Source material:
....

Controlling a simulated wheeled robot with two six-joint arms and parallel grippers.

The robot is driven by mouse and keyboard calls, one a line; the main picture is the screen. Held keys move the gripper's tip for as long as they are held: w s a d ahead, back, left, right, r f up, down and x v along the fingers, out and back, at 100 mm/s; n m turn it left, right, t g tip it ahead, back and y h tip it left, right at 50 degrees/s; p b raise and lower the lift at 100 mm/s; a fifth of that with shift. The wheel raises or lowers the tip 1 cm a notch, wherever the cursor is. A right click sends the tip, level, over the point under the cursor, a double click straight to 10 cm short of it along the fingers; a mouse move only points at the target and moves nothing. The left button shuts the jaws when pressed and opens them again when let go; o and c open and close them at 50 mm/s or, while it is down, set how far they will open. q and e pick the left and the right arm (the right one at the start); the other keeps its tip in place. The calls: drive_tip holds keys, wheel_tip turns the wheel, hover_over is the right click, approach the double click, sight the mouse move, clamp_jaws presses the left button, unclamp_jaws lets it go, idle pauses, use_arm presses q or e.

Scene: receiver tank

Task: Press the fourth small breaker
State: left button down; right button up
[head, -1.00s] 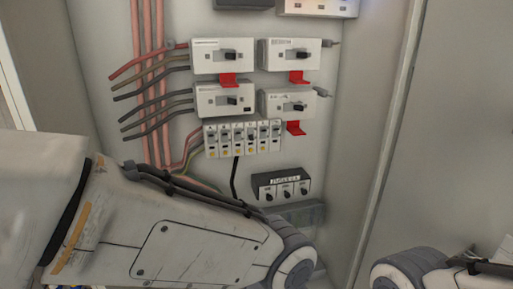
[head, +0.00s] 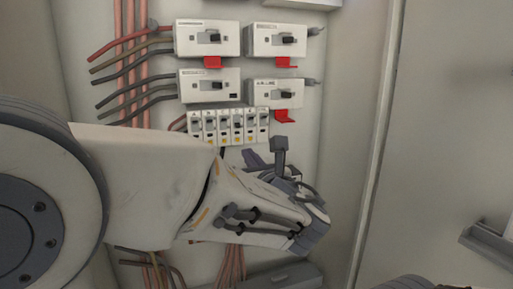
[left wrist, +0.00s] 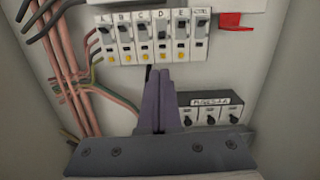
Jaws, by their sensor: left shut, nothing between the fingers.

....

To do: Leave out the pictures and reproduce the rest of the listing exactly.

Finished answer:
Controlling a simulated wheeled robot with two six-joint arms and parallel grippers.

The robot is driven by mouse and keyboard calls, one a line; the main picture is the screen. Held keys move the gripper's tip for as long as they are held: w s a d ahead, back, left, right, r f up, down and x v along the fingers, out and back, at 100 mm/s; n m turn it left, right, t g tip it ahead, back and y h tip it left, right at 50 degrees/s; p b raise and lower the lift at 100 mm/s; a fifth of that with shift. The wheel raises or lowers the tip 1 cm a notch, wherever the cursor is. A right click sends the tip, level, over the point under the cursor, a double click straight to 10 cm short of it along the fingers; a mouse move only points at the target and moves nothing. The left button shuts the jaws when pressed and opens them again when let go; o and c open and close them at 50 mm/s or, while it is down, set how far they will open. q and e pick the left and the right arm (the right one at the start); the other keeps its tip in place. The calls: drive_tip holds keys, wheel_tip turns the wheel, hover_over is the right click, approach the double click, sight the mouse move, clamp_jaws presses the left button, unclamp_jaws lets it go, idle pauses, use_arm presses q or e.

Scene: receiver tank

Task: Press the fourth small breaker
State: left button down; right button up
[head, -1.00s] 
[head, +0.00s] 
[left wrist, +0.00s] 
Jaws, by their sensor: left shut, nothing between the fingers.

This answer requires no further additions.